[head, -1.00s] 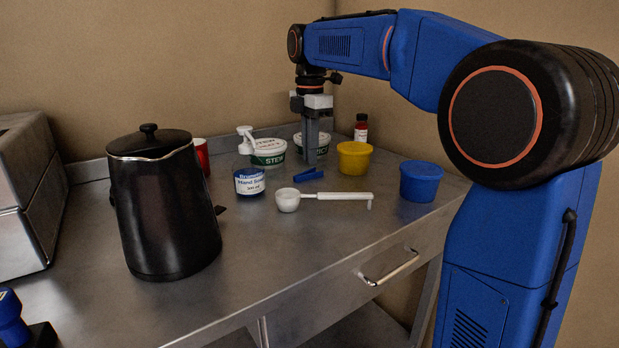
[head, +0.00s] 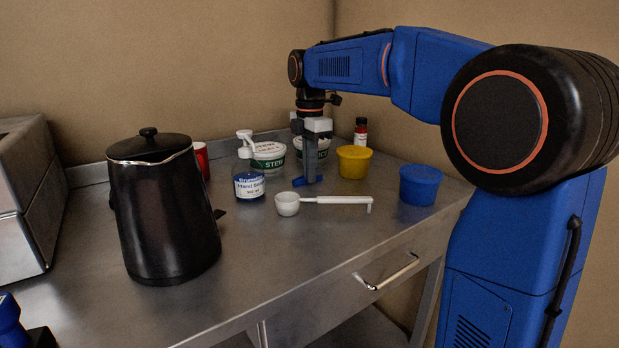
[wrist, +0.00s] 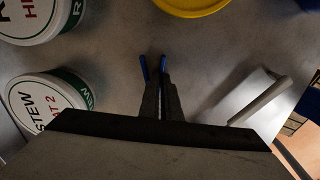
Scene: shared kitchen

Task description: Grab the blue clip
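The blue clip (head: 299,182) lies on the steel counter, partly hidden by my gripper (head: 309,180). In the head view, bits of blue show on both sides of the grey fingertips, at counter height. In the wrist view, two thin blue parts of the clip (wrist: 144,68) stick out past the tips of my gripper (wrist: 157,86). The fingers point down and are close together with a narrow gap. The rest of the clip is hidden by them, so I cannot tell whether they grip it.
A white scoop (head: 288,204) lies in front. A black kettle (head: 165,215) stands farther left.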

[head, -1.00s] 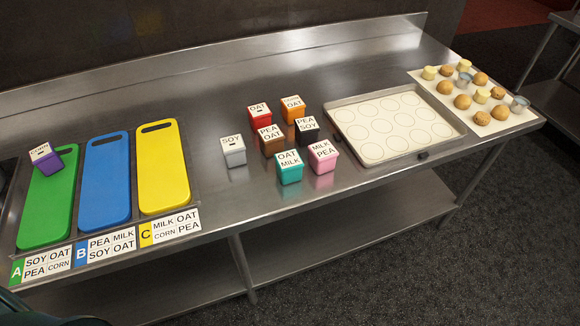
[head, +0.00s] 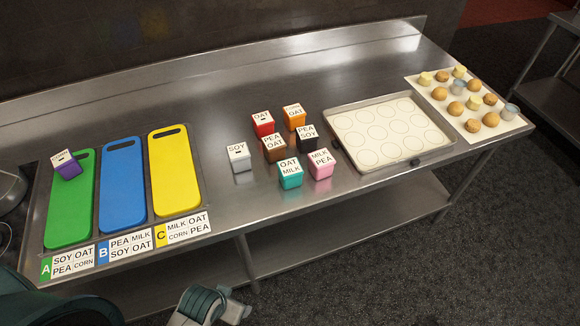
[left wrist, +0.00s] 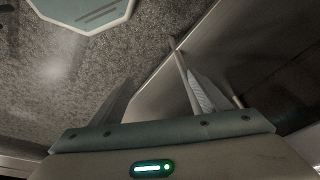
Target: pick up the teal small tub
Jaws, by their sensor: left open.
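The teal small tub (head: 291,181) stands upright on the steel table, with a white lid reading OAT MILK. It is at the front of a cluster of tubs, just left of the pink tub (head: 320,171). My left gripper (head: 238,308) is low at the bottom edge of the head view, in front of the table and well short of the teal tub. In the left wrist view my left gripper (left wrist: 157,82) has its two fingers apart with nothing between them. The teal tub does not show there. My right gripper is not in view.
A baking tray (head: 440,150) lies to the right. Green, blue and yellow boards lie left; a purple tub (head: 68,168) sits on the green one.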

◆ **WHAT THE TASK ASKS**:
Go through the listing above and write it all out exactly, leaving out any picture.

◆ **CORRECT OUTPUT**:
[head, -1.00s] 
[head, +0.00s] 
[wrist, +0.00s] 
Scene: shared kitchen

Task description: Grab the blue clip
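The blue clip (head: 299,182) lies on the steel counter, partly hidden by my gripper (head: 309,180). In the head view, bits of blue show on both sides of the grey fingertips, at counter height. In the wrist view, two thin blue parts of the clip (wrist: 144,68) stick out past the tips of my gripper (wrist: 157,86). The fingers point down and are close together with a narrow gap. The rest of the clip is hidden by them, so I cannot tell whether they grip it.
A white scoop (head: 288,204) lies in front. A black kettle (head: 165,215) stands farther left.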

[head, -1.00s] 
[head, +0.00s] 
[left wrist, +0.00s] 
Target: pick up the teal small tub
Jaws, by their sensor: left open.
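The teal small tub (head: 291,181) stands upright on the steel table, with a white lid reading OAT MILK. It is at the front of a cluster of tubs, just left of the pink tub (head: 320,171). My left gripper (head: 238,308) is low at the bottom edge of the head view, in front of the table and well short of the teal tub. In the left wrist view my left gripper (left wrist: 157,82) has its two fingers apart with nothing between them. The teal tub does not show there. My right gripper is not in view.
A baking tray (head: 440,150) lies to the right. Green, blue and yellow boards lie left; a purple tub (head: 68,168) sits on the green one.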

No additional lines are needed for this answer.